EXERCISE: Copy out each line of the data holding "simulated".

AVAILABLE RECORDS:
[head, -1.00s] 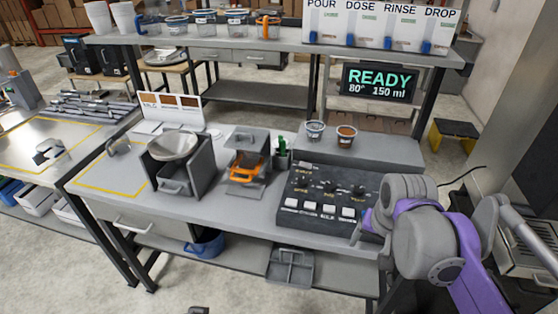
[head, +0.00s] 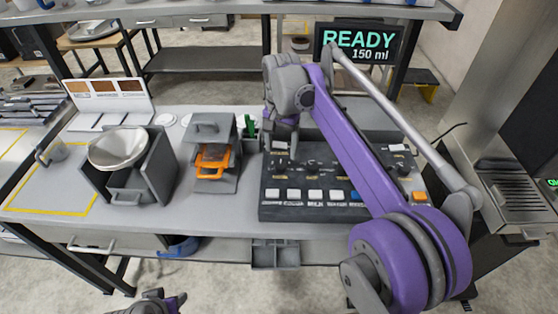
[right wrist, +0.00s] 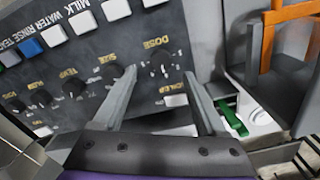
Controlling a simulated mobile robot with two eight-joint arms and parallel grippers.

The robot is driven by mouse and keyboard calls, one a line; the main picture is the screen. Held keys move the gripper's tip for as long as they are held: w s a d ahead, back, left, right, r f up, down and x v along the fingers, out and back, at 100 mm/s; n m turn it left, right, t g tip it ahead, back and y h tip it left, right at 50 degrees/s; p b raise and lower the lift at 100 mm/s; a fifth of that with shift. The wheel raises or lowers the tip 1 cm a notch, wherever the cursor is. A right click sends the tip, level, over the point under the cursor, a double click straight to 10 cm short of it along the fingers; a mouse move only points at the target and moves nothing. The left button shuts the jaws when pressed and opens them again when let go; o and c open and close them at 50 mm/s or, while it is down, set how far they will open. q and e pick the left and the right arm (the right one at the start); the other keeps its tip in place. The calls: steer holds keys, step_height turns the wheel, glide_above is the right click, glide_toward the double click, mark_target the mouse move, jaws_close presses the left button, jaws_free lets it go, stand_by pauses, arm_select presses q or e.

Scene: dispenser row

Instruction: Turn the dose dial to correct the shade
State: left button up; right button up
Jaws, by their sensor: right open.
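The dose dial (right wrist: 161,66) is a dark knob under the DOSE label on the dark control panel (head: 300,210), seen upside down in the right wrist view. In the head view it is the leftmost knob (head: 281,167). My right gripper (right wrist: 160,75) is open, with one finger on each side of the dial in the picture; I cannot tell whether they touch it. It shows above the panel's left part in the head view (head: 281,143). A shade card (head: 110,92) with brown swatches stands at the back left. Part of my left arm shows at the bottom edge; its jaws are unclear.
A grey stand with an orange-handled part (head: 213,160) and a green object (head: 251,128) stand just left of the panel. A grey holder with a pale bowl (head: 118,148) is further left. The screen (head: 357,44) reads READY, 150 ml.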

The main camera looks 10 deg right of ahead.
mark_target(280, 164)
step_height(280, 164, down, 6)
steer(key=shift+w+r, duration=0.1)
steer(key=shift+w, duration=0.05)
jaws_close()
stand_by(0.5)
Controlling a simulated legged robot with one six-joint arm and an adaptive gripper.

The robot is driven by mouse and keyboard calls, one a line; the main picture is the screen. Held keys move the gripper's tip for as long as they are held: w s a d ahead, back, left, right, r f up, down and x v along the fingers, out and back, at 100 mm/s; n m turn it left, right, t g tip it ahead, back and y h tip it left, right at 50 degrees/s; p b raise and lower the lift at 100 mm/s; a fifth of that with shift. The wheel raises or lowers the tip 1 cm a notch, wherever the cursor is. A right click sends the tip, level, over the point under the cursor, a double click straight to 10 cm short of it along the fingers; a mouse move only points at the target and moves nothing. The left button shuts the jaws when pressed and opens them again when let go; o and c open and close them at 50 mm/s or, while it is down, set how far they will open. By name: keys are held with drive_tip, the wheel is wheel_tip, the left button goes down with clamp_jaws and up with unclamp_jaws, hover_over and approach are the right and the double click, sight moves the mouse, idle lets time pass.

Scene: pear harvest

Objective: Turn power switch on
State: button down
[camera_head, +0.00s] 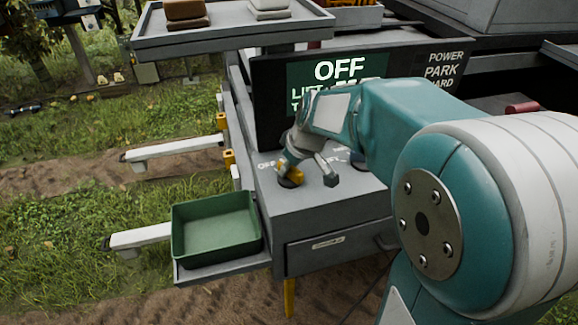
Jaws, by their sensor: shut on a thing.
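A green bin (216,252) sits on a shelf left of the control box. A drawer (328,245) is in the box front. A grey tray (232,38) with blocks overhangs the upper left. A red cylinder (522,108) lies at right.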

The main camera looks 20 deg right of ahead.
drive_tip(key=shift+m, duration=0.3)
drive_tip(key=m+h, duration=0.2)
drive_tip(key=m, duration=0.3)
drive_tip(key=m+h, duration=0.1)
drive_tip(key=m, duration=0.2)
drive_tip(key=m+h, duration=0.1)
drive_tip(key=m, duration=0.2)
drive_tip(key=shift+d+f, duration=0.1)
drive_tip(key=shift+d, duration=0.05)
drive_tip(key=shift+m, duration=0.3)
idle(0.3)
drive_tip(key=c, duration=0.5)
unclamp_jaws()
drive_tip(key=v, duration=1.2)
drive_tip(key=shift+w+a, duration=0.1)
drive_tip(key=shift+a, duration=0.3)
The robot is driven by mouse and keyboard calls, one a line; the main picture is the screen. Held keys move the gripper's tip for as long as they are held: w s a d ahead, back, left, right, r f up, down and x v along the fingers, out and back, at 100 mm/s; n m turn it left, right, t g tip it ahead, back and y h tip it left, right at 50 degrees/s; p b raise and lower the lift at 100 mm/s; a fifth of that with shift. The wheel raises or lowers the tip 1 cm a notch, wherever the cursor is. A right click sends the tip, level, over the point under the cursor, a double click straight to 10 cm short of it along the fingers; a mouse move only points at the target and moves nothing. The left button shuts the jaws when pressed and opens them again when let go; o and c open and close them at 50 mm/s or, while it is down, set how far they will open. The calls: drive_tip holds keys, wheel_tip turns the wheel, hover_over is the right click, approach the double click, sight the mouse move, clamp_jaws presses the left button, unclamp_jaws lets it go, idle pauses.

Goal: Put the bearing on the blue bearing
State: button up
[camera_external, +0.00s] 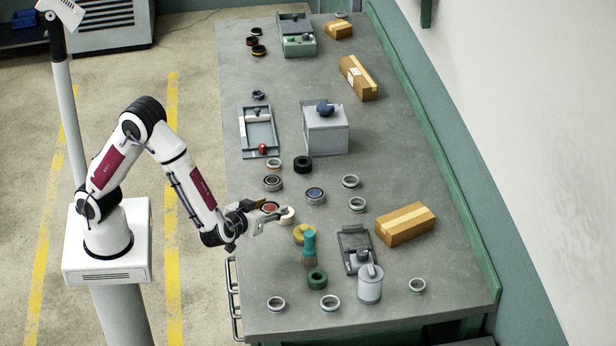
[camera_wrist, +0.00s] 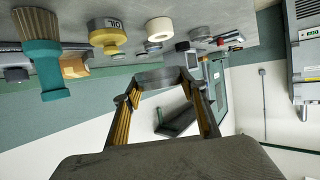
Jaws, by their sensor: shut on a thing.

CORRECT ANSWER:
Controlling a simulated mobile robot with two eight-joint arms and parallel grippers.
Controlling a simulated legged robot with one six-joint arm and an adaptive gripper.

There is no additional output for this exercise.